Short problem:
Write the listing below out again exactly, dropping the images.

# Stored data start

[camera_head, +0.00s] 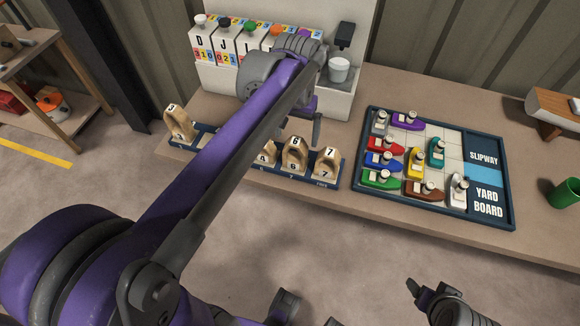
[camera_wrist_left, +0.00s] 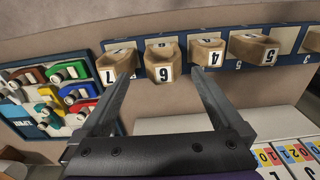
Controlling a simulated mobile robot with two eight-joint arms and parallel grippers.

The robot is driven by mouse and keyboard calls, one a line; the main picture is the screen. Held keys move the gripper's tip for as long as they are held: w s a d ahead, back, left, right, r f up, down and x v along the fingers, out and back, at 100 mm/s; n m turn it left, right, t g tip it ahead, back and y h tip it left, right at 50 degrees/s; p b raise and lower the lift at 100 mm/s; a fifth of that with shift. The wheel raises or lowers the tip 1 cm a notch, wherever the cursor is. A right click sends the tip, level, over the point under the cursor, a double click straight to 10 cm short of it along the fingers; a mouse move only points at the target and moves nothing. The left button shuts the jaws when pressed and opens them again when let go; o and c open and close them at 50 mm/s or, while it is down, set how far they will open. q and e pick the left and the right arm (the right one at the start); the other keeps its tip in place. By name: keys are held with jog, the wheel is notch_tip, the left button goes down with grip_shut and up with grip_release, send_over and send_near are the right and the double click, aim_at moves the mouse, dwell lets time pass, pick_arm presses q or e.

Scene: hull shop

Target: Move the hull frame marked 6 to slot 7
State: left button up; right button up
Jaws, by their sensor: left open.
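The hull frame marked 6 (camera_head: 295,152) is a pale wooden U-shaped piece. It stands upright in the dark blue rack (camera_head: 333,181), between the frame marked 4 (camera_head: 265,150) and the frame marked 7 (camera_head: 327,162). Below it the rack label seems to read 7; the end place under frame 7 reads FREE. My left gripper (camera_head: 309,112) is open and empty behind the rack. In the left wrist view, frame 6 (camera_wrist_left: 165,62) shows between its spread fingertips (camera_wrist_left: 160,68), apart from them. My right gripper (camera_head: 428,292) is low at the right; its opening is unclear.
Another frame (camera_head: 178,125) stands at the rack's left end. My left arm hides the rack's middle. The yard board (camera_head: 488,206) with colored toy boats lies right of the rack. A green cup (camera_head: 566,193) is far right.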

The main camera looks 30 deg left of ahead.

# Stored data end

Result of this task:
[camera_head, +0.00s] 
[camera_wrist_left, +0.00s] 
Controlling a simulated mobile robot with two eight-joint arms and parallel grippers.

The robot is driven by mouse and keyboard calls, one a line; the main picture is the screen. Held keys move the gripper's tip for as long as they are held: w s a d ahead, back, left, right, r f up, down and x v along the fingers, out and back, at 100 mm/s; n m turn it left, right, t g tip it ahead, back and y h tip it left, right at 50 degrees/s; p b raise and lower the lift at 100 mm/s; a fifth of that with shift. The wheel raises or lowers the tip 1 cm a notch, wherever the cursor is. A right click sends the tip, level, over the point under the cursor, a double click straight to 10 cm short of it along the fingers; a mouse move only points at the target and moves nothing. The left button shuts the jaws when pressed and opens them again when let go; o and c open and close them at 50 mm/s or, while it is down, set how far they will open. q and e pick the left and the right arm (the right one at the start); the other keeps its tip in place. By name: keys are held with jog, the wheel is notch_tip, the left button goes down with grip_shut and up with grip_release, send_over and send_near are the right and the double click, aim_at moves the mouse, dwell lets time pass, pick_arm presses q or e.

Scene: hull shop

Target: Move the hull frame marked 6 to slot 7
State: left button up; right button up
Jaws, by their sensor: left open.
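The hull frame marked 6 (camera_head: 295,152) is a pale wooden U-shaped piece. It stands upright in the dark blue rack (camera_head: 333,181), between the frame marked 4 (camera_head: 265,150) and the frame marked 7 (camera_head: 327,162). Below it the rack label seems to read 7; the end place under frame 7 reads FREE. My left gripper (camera_head: 309,112) is open and empty behind the rack. In the left wrist view, frame 6 (camera_wrist_left: 165,62) shows between its spread fingertips (camera_wrist_left: 160,68), apart from them. My right gripper (camera_head: 428,292) is low at the right; its opening is unclear.
Another frame (camera_head: 178,125) stands at the rack's left end. My left arm hides the rack's middle. The yard board (camera_head: 488,206) with colored toy boats lies right of the rack. A green cup (camera_head: 566,193) is far right.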

The main camera looks 30 deg left of ahead.

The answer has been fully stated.